2. In a large bowl, whisk together the eggs, oil, sugar, brown sugar, and vanilla til smooth. In another bowl, whisk together the flour, salt, cinnamon, baking soda, baking powder, and nutmeg. Make a well in the dry ingredients, add in the wet ingredients, and slowly incorporate the dry into the wet with a fork (the batter will look dry). Fold in the zucchini, walnuts, and 1 c. oats. Divide the batter into the pans.
3. In a small bowl, mix together the raw sugar and 1/4 c. oats. Sprinkle this mix on top of both loaves. Bake til a tester inserted in the center removes cleanly, 70-80 minutes. (I covered mine with foil after 45 minutes to keep it from getting too brown. Because of some comments on the recipe, I checked mine for doneness at 60 minutes. Like many others, my bread was done early, so I took it out.) Cool the bread in the pans on a wire rack for 30 minutes; then remove from the pans and cool completely on the racks.
Just because I’m eating zucchini, doesn’t mean I’m ignoring all the lovely fall foods being offered up by other bloggers.

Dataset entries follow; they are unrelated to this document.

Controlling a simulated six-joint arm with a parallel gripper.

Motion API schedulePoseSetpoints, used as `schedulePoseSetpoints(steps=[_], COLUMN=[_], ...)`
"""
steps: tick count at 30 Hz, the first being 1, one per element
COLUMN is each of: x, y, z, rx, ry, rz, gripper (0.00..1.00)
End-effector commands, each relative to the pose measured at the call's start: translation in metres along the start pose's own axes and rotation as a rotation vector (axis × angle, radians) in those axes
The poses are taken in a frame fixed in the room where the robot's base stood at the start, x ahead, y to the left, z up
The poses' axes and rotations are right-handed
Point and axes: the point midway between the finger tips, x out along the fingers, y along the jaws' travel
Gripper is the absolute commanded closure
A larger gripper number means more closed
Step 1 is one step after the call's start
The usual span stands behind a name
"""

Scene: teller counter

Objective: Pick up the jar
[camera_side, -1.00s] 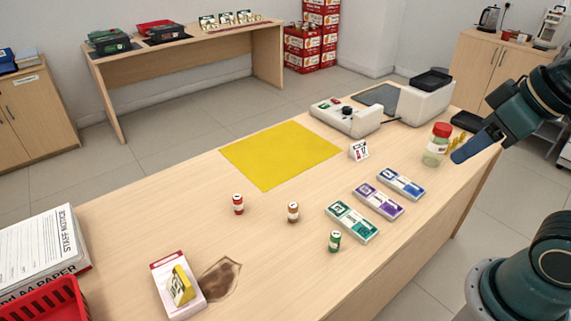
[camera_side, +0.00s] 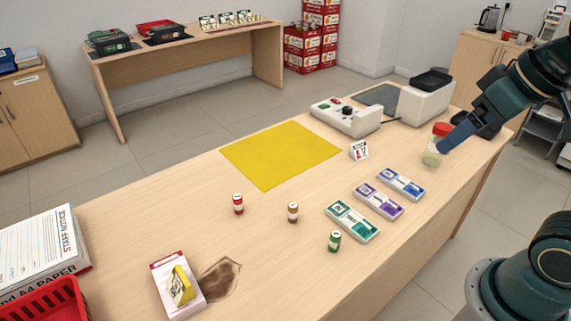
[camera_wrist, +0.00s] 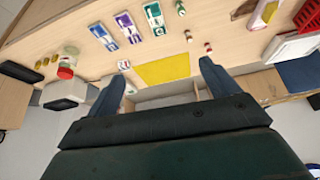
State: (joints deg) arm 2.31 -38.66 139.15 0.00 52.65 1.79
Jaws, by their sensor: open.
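The jar (camera_side: 431,159) is clear with a red lid and stands upright at the right end of the counter. It also shows in the wrist view (camera_wrist: 68,60), left of my gripper's fingers. My gripper (camera_side: 442,147) is at the jar in the side view, its blue finger overlapping the jar's right side; I cannot tell if they touch. In the wrist view my gripper (camera_wrist: 163,80) has its two fingers wide apart, with nothing between them but the distant counter and yellow mat.
A white machine (camera_side: 420,102) and a keypad device (camera_side: 345,117) stand behind the jar. A small calendar card (camera_side: 359,150) and banknote bundles (camera_side: 401,183) lie to its left. A yellow mat (camera_side: 280,154) and small coin rolls (camera_side: 293,212) are further left.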

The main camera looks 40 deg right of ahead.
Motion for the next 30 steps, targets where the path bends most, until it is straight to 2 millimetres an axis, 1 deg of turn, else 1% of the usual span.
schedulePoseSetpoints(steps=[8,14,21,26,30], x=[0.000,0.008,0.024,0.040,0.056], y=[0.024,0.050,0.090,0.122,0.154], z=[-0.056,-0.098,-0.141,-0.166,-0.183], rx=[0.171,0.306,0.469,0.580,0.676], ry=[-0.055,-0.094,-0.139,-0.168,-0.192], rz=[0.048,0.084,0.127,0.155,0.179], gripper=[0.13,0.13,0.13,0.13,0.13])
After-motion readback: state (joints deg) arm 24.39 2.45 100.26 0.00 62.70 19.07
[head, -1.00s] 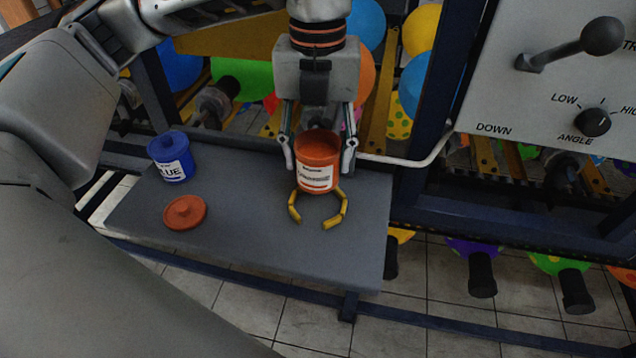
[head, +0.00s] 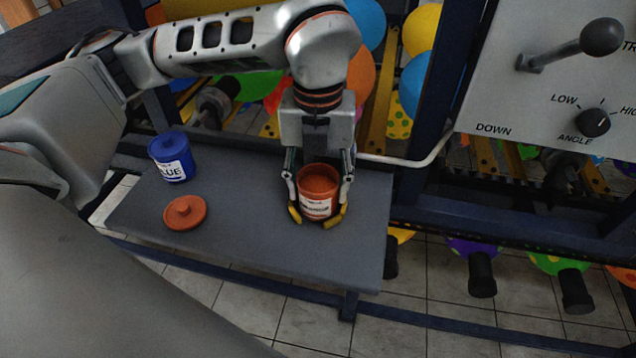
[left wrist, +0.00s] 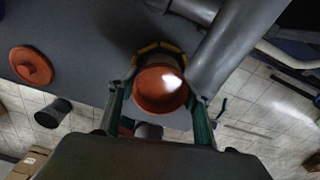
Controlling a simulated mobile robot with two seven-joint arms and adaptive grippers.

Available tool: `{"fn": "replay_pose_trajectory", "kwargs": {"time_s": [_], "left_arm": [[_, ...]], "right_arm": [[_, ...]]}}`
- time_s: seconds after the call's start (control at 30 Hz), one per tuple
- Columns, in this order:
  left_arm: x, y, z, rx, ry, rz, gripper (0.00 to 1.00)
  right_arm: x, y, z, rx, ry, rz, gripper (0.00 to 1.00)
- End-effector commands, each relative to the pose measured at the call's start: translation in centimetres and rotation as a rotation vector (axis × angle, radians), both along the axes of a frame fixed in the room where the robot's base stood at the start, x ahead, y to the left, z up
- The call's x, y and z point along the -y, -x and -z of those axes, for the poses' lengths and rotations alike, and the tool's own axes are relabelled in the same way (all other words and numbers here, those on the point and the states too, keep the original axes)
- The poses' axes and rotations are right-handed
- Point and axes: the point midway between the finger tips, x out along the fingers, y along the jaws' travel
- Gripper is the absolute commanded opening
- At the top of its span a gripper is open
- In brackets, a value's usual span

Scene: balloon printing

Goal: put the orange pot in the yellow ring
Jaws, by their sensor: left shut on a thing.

Here are some beauties that caught my eye.
– These no bake peanut butter bites from Rachel Cooks look like a great snack that would be quick and easy to make.
– Stephanie at Macaroni & Cheesecake recently posted an apple fritter cake that has me drooling. I love a good apple fritter, but I’ve never made one because of all the work involved with a yeasted dough and deep-frying. Now, I can make this cake and (hopefully) have the same great taste with WAY less work. You will definitely know when I make this; I’ll probably be shouting it from the rooftops. (No, I’m not crazy; that’s just the power of good pastry.)
– She’s also got a cinnamon roll bread which I love for all the same reasons: getting a favorite flavor with less effort.
– Last, but certainly not least is an incredible dish that Table for Two just posted yesterday. Slow-Cooker Pumpkin Coconut Curry. If you know me at all, I think that says it all.
You know my feelings on zucchini now, what are yours? If you like it, what’s your favorite recipe to use it in?